We did some touch and goes on one of the two 12,000 foot runways. My instructor had to go fairly bad during this time period so we requested a stop on the runway to "change seats". He went outside and made a puddle on the runway. Seeing as it was winter time, I suspect that it stayed there for a while.

There was also a captain at my old company who many years back had been reprimanded for relieving himself on the tailwheel as pax boarded on the aircraft.

Oceanic815Pilot
10th Jul 2015, 03:46
Funny. I had an FO once pee in the trash bag in the cockpit on final approach because he waited too long to go.

Pace
10th Jul 2015, 07:07
Not a pilot but a PAX and true

I was flying a citation 550 and we had one extremely large Pax who wanted to use the back toilet.

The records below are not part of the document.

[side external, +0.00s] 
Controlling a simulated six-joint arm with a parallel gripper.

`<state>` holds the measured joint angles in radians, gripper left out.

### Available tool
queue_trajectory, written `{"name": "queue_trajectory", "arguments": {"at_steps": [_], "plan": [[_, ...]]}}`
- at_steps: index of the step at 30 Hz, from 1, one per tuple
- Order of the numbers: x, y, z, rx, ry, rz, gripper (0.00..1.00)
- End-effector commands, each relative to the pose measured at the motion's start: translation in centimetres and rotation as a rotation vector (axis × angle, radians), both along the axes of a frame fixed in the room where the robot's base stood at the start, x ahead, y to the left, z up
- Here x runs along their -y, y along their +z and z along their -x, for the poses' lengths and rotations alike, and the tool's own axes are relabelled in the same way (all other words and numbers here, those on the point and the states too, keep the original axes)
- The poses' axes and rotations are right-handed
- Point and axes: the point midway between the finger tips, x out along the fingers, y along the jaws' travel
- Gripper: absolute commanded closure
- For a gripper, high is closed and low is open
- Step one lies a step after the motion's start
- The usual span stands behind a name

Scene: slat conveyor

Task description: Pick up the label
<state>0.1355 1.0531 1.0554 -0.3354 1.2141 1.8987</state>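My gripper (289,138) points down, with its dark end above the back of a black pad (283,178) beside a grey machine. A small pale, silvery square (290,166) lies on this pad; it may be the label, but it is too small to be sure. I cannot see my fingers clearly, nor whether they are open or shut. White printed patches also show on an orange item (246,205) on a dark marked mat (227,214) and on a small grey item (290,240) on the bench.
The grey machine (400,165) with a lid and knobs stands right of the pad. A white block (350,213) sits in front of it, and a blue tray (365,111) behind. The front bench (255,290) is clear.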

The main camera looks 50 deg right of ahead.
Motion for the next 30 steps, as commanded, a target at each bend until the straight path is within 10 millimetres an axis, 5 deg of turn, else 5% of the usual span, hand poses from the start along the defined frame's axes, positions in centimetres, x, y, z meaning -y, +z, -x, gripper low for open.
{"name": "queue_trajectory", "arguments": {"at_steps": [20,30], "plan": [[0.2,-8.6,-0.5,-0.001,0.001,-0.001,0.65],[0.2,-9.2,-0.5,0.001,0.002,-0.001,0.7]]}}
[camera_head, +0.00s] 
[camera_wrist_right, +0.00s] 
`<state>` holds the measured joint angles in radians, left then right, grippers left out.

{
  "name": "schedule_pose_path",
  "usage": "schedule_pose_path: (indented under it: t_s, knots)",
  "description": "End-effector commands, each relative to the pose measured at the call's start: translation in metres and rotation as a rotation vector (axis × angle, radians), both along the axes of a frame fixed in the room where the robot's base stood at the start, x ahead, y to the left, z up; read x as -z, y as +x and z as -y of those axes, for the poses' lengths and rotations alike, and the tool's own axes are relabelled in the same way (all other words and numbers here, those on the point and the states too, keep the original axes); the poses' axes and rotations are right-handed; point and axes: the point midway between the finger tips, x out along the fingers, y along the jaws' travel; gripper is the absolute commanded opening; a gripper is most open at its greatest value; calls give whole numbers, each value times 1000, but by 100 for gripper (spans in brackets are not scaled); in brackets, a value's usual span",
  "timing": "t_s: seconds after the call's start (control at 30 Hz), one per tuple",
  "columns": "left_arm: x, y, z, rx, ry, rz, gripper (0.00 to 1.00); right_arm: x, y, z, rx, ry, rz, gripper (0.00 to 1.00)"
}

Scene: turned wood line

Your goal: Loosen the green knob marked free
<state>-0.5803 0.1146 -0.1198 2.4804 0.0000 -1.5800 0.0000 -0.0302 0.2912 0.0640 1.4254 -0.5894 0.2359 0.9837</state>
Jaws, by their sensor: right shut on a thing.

He could not fit through the doors to properly enter the toilet but decided he could pee into it from the entrance.

That would mean dropping his trousers so we and the other PAX where asked not to look.

All was fine but stretching to get closer to the toilet he got wedged between the doors and I mean wedged.

No manner of trying to extricate himself worked and finally he gave up and called for assistance.

turning around the sight I got was jaw dropping followed by fits of laughter not just from me but the rest of the PAX who were all by now looking
talk about mooning this was a very full moon :mad: ;) Not only had he dropped his trousers but his pants were round his knees

Had we not got him out I don't know what radio call I would have made as landing with a PAX unbelted in that position sounded very hazardous
Oh well couldn't find it in the emergency checklist and PAX stuck in Loo doors didn't flash up on the annunciator panel

Pace

dirkdj
10th Jul 2015, 08:56
Couldn't you have played with the pressurization controls?